It is often presumed that international laws promote human rights and liberal norms. However, international laws are not preserved exclusively for liberal norms. Alarmingly, a growing number of authoritarian countries are codifying illiberal norms in the form of international laws.
The topic of authoritarian international laws (AIL), international laws that are largely comprising authoritarian leaders as drafters, merits further investigations since a rise of AIL buffers human rights advocacy activism in authoritarian countries. As much as human rights NGOs can leverage their voice by bringing up the United Nations Human Rights Charter, so can authoritarian regimes invoke the non-intervention principle in the ASEAN Charter. The award from the Peter Mack and Jamie Mayerfeld Fund allowed me to empirically explore whether and how AILs can be challenge for rights activists by conducting a semi-structured interview.
My research project focused on the invocation of the ASEAN Charter’s illiberal principles in the Rohingya crisis. After getting approval from the IRB, I conducted interviews with seven human rights activists in both Bangladesh and Myanmar and asked if they faced any difficulties due to governments’ emphasis on non-interference principle. Interviews were conducted anonymously for 30 to 40 minutes, and interviewees were selected from both local and international level human rights NGOs. Interviewees had diverse backgrounds and different years of experience in the field. Yet, they were all in charge of providing humanitarian assistance to refugees in Bangladesh.
By interview responses, I was able to identify a pattern between key principles enshrined in the ASEAN Charter and rhetorical pushback from authoritarian states. The main conflicting views between rights advocates and authoritarian states lies at how they view the necessity of external intervention when a neighboring country was committing a genocide. According to interviewee responses, ASEAN member states have continuously applied the principle of non-interference and justified their passive actions against the Myanmar government. Interviewees also shared their views that interventions against genocides are legitimate and necessary, on the contrary to states’ emphasis on sovereignty. Interview responses corroborated my hypothesis that the non-interference principle and the sovereignty principle in the ASEAN Charter serve as the legal bases that help state leaders shun away from any external criticism or interventions.

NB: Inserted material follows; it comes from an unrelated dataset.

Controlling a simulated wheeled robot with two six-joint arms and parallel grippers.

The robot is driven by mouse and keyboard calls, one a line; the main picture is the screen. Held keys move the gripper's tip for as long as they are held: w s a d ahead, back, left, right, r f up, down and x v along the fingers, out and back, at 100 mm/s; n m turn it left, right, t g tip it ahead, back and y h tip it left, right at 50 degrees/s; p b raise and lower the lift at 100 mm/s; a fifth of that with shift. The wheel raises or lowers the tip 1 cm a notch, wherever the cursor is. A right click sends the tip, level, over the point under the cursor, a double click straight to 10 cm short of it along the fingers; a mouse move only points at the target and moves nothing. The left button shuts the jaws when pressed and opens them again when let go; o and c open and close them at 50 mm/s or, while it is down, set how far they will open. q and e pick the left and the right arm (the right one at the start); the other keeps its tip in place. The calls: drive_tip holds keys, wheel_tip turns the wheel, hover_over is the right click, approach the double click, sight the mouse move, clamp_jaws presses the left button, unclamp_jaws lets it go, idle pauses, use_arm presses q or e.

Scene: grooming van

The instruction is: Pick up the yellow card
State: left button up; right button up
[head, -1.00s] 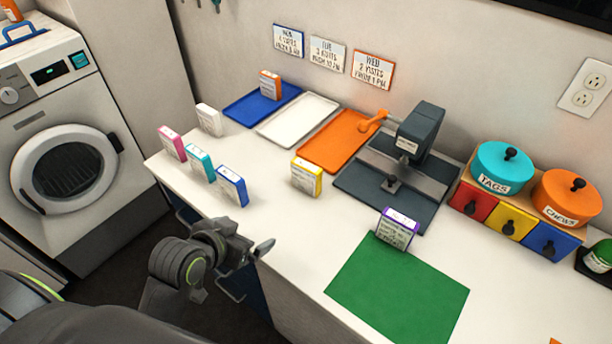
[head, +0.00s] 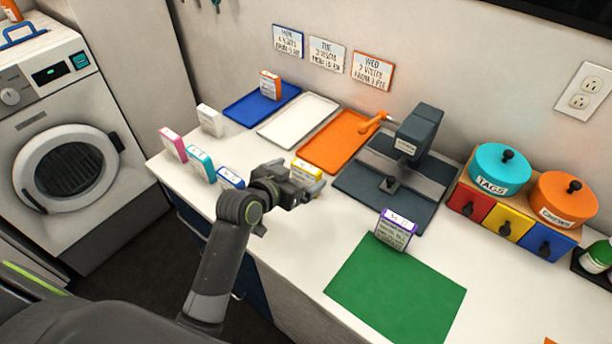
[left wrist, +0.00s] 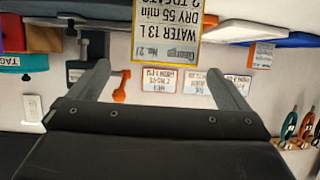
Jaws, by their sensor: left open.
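The yellow card (head: 306,168) stands upright on the white counter, partly hidden behind my left gripper (head: 311,188) in the head view. In the left wrist view, which is upside down, the yellow-edged card (left wrist: 180,42) is at the top, its white printed face toward the camera. It lies between the lines of the two open fingers (left wrist: 160,75), near their tips. I cannot tell whether the fingers touch it. My left gripper is open and holds nothing. My right gripper is not in view.
Pink (head: 172,144), teal (head: 200,164) and blue (head: 230,178) cards stand to the left. The orange tray (head: 335,142) and dark press (head: 400,170) are behind and right. A purple card (head: 396,230) stands at the green mat (head: 395,290). Bare counter lies left of the mat.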

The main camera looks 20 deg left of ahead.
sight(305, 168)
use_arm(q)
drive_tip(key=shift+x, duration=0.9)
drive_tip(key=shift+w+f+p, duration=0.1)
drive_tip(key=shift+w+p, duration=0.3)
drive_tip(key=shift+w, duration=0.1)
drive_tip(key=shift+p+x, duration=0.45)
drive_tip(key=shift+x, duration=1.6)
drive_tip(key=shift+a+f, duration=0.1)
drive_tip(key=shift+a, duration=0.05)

This research project calls for more attention from legal scholars and social scientists when autocrats draft international rules and when they endorse new (often illiberal) normative principles. Once codified, laws tend to have a self-reinforcing characteristic considering their authoritative traits. The project calls for more checking efforts in the field against repercussions made by illiberal institutions and norms, especially when there are less transparent channels in the authoritarian context. I am at the stage of finalizing a publishable research note style article, which is expected to contribute to the area of international norm studies and to share insights with human rights activists.